Start of Record set
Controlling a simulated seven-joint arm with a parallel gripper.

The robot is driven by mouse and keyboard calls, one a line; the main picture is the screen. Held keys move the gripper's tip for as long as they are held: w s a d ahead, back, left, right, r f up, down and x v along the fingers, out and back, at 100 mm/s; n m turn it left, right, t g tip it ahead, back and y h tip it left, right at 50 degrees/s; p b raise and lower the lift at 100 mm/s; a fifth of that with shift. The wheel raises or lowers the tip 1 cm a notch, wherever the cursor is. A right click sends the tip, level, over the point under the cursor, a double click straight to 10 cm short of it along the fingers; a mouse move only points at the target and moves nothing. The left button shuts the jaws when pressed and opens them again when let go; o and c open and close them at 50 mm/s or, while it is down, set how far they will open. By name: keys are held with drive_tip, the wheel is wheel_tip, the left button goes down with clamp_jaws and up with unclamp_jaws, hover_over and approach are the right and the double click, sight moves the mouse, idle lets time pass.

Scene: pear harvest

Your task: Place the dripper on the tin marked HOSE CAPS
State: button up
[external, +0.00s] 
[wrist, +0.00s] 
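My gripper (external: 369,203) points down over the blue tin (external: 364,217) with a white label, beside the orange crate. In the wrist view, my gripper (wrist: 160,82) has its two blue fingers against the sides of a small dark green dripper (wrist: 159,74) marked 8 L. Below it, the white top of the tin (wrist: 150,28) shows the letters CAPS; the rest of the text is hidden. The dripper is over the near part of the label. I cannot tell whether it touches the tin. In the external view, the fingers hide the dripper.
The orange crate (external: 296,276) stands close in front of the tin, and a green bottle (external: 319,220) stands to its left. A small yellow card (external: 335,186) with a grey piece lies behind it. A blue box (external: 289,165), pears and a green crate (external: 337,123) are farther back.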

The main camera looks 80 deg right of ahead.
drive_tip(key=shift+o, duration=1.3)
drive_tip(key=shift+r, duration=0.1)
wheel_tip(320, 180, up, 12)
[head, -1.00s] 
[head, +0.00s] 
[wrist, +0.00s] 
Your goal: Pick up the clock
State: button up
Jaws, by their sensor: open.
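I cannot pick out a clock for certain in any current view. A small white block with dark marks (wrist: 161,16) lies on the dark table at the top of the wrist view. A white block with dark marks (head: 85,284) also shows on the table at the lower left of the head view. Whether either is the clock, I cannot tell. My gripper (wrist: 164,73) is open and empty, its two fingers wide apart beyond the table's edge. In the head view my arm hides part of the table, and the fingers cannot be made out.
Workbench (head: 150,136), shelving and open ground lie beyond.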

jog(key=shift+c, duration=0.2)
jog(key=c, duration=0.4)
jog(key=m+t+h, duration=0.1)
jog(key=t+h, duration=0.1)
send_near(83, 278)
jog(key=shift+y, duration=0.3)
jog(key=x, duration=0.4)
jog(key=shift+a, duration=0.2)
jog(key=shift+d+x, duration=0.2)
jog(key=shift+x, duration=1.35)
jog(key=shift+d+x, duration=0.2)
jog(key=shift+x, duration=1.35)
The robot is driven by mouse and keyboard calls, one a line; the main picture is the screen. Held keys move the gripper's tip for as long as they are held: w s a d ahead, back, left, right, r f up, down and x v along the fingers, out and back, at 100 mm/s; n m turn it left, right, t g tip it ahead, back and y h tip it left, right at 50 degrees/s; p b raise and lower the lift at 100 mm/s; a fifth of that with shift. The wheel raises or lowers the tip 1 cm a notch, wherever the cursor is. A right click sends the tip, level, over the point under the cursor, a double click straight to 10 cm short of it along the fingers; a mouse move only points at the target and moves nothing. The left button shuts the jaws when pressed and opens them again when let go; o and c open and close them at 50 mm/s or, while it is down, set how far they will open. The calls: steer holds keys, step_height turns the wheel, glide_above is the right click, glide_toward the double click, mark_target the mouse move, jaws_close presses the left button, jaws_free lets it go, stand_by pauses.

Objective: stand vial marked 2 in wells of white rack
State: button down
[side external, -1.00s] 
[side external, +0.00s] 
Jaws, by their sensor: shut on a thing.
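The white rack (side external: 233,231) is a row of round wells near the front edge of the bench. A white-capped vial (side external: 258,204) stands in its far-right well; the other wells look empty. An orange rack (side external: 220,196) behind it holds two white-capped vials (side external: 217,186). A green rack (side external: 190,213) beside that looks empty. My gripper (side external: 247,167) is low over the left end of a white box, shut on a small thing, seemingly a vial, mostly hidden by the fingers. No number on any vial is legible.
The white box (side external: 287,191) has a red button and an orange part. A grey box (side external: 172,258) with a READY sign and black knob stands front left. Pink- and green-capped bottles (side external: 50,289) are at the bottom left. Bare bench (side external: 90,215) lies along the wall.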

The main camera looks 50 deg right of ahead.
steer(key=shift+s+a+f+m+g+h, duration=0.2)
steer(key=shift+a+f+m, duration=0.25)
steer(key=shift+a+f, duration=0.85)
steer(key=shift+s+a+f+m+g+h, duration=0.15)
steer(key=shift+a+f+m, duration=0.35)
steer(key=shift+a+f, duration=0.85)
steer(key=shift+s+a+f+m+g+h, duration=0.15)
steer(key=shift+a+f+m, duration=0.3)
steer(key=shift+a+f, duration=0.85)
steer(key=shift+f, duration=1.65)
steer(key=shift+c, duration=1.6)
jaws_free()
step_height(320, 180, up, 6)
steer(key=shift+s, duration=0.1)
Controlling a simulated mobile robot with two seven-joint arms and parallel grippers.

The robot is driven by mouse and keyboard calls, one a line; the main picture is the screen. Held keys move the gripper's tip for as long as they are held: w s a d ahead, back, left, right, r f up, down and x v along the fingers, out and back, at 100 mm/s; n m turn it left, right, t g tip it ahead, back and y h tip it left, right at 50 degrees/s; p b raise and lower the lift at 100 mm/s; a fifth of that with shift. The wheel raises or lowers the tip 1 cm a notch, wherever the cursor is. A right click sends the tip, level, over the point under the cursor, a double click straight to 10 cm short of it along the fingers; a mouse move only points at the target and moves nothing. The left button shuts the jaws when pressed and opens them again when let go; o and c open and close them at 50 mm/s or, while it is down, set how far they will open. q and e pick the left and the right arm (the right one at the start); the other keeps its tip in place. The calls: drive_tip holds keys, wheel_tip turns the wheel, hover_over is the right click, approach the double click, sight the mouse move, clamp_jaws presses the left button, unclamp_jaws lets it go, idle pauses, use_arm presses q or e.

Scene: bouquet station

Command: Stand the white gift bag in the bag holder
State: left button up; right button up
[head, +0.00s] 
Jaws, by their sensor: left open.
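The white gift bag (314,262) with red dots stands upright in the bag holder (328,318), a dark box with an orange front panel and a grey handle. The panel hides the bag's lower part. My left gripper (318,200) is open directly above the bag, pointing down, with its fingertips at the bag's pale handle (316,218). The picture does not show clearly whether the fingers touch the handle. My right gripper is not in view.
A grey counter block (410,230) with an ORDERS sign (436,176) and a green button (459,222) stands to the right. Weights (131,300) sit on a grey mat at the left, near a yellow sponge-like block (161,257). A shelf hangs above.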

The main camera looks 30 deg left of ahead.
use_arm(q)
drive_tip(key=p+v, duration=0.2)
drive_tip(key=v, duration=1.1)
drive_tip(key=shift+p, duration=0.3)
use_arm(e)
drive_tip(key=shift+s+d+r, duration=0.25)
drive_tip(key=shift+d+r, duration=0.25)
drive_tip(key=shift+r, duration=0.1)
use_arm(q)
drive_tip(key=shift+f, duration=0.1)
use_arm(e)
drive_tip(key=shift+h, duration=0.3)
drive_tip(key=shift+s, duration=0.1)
End of Record set
Task details: Beginning with the line containing "Your task: Place" and ending with the line containing "[external, +0.00s]", extract those lines exactly from the listing above, and only those.

Final answer:
Your task: Place the dripper on the tin marked HOSE CAPS
State: button up
[external, +0.00s] 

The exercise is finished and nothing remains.